Blinded by the light. Please define “medium-sized tree”
Oct 27

There I was, minding my own business, eating my bon bons, and pinning my every emotion on the outcome of the soon-to-end eBay auction that I was obsessively refreshing, when the phone rang.

It was a distraught customer. She’d spoken with my husband earlier that morning. By the time I hung up the phone, the air was clear and the customer was happy.

I called my husband and explained the situation. “What did you say to make her think these things?”

“I have no idea!” He responded, bewildered. “But I know I never said anything like that to her.”

“Well, obviously you said something, or implied it at least. She didn’t pull this of thin air.” I tried to get past the frustration. “Tell me exactly what you said to her.”

“I explained our process, and told her about any potential issues that might come up during the manufacturing phase. That’s all! I swear!”

Noticing with annoyance that I’d just missed out on the pretty, autographed Jimmy Buffett guitar (I haven’t played since I was 12, but that’s not important), I got to thinking.

He’s not just a man, he’s also an engineer. He really doesn’t understand how women think.

“Did she happen to say some things that you ignored or didn’t deny?” I asked, cautiously.

“Of course. If I corrected every wrong thing that people said to me, I wouldn’t have time to breathe.” Whacking my head against the wall helped dull the pain.

Irritated, I cut the conversation short. “You’re not allowed to talk to female customers anymore. Ever.”

It occurred to me that engineers have yet to develop a way to translate Man into Woman and have it be consistently effective.

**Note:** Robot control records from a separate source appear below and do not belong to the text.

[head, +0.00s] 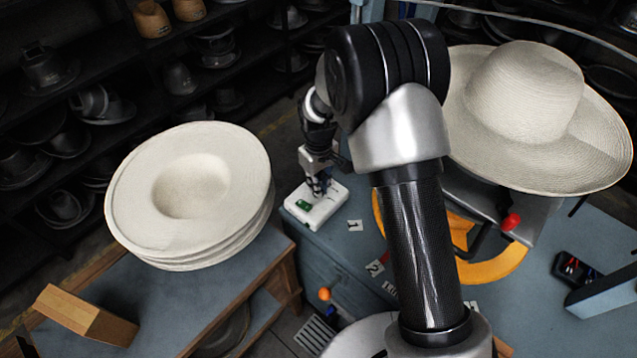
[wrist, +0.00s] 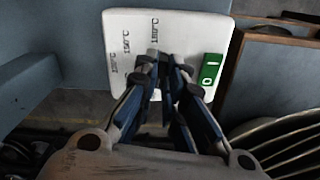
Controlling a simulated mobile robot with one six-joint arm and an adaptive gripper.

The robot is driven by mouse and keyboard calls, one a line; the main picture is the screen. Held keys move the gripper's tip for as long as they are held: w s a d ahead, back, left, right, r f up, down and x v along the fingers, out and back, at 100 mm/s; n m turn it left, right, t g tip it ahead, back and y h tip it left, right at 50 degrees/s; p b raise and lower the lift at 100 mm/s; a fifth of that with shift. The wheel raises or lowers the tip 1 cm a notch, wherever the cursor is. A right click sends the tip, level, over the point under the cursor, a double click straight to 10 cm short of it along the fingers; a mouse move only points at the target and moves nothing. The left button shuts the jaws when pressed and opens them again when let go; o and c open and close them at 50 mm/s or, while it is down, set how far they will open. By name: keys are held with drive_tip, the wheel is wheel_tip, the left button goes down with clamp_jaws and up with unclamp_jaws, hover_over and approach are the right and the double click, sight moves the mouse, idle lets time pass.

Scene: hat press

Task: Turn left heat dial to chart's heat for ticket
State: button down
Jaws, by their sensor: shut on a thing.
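A white control box (head: 325,209) sits on the blue bench, left of my arm in the head view. In the wrist view the white box (wrist: 120,30) carries small printed temperature marks, apparently including 150°C (wrist: 127,42) and 180°C (wrist: 155,30), and a green rocker switch (wrist: 209,74). My gripper (head: 319,190) points down onto this box. In the wrist view my gripper (wrist: 165,64) is shut on the left heat dial, which its fingers cover. The dial's pointer is hidden, so its setting cannot be read. I cannot make out a readable chart or ticket.
Stacked pale hat blanks (head: 190,190) stand on the left table. A wide-brimmed hat (head: 530,105) sits at the right, above a red knob (head: 511,221) and orange ring (head: 495,268). A wooden block (head: 85,315) is at lower left.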

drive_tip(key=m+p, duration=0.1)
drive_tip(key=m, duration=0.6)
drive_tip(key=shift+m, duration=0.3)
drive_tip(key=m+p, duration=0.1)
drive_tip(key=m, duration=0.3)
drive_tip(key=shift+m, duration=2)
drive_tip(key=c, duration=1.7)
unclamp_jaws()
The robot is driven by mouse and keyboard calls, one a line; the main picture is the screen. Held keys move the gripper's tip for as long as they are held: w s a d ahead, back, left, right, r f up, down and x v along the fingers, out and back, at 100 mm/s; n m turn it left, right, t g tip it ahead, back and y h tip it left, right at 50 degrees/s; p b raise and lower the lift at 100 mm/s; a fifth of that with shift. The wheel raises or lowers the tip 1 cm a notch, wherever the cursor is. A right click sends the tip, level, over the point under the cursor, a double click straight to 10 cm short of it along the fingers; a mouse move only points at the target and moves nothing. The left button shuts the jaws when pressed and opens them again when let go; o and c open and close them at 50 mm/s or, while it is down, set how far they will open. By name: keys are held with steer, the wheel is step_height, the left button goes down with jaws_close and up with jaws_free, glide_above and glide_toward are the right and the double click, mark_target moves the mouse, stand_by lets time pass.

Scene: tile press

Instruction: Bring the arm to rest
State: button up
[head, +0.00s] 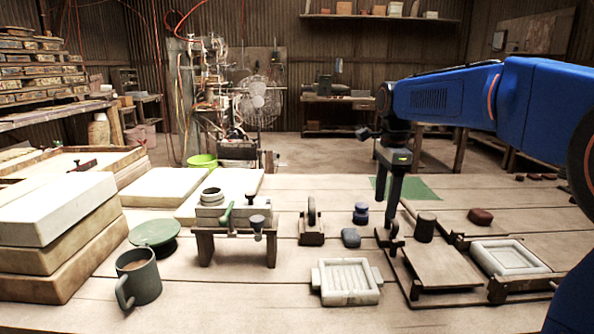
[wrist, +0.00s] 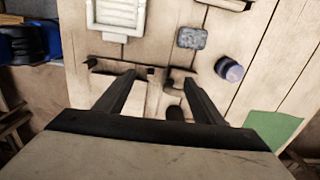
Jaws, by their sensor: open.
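My blue arm reaches in from the right in the head view. My gripper (head: 390,222) points down, its fingertips close to the left edge of a low wooden press with a flat board (head: 440,264). I cannot tell whether it touches the press. In the wrist view my gripper (wrist: 158,78) has its two dark fingers spread apart, with nothing held. A dark cylinder (wrist: 175,112) shows low between the fingers there; the dark cylinder (head: 425,227) on the press shows in the head view. The gripper body hides part of the press in the wrist view.
A white mould (head: 346,281), grey-blue block (head: 351,237), dark blue jar (head: 360,212), wooden stand (head: 235,240) and mug (head: 138,277) stand on the bench. A second white mould (head: 508,257) and a dark red lump (head: 480,216) are right. A green mat (head: 405,188) lies behind.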

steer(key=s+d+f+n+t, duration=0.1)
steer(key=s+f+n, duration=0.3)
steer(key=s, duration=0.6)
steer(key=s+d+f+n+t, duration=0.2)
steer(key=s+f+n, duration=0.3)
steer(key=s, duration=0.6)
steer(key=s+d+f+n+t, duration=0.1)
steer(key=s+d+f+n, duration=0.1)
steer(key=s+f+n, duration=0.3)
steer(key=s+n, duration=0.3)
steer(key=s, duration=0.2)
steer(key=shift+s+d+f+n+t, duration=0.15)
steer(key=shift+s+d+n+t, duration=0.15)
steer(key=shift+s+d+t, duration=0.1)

Is this a basic lack of foresight? An intentionally stubborn refusal to compromise? Could it be the missing leg of that second X chromosome? Did it never occur to them that there’s a problem?

There’s this huge, open space that needs to be filled to close the communication gap between men and women. Unfortunately, no one’s developed a way to translate Man Talk into Woman Talk and have it be consistently effective.

You’d think that with so many men like him, drifting along, cluelessly managing to make some woman angry, that at least one of them would have developed a translation device by now.

Instead, they flail around in the dark hoping to hit enough of the right communication buttons to keep peace and harmony. Then they go back to playing the latest version of Radioactive Mutant Cannibals, munching Doritos, and swilling two-liter bottles of Diet Mountain Dew in the basement.

Some enterprising, young engineer isn’t going to be motivated to do this; it’ll have to be an old engineer. One whose significant other is sporting bruised toes from kicking him in the ankles every time he opens his mouth. Maybe a woman will invent the Man Talk Translator instead.

Despite my nagging, it’s been nearly two years since the outside faucet for the garden hose was functional, so I’m not holding out much hope for a speedy resolution to this issue.

In the meantime, my husband is banned from all future communications with customers, particularly female ones, until further notice.

Also, he left a banana peel next to the bed; I’m being dive-bombed by little flies. Apparently, he needs to learn to communicate with the trash can as well.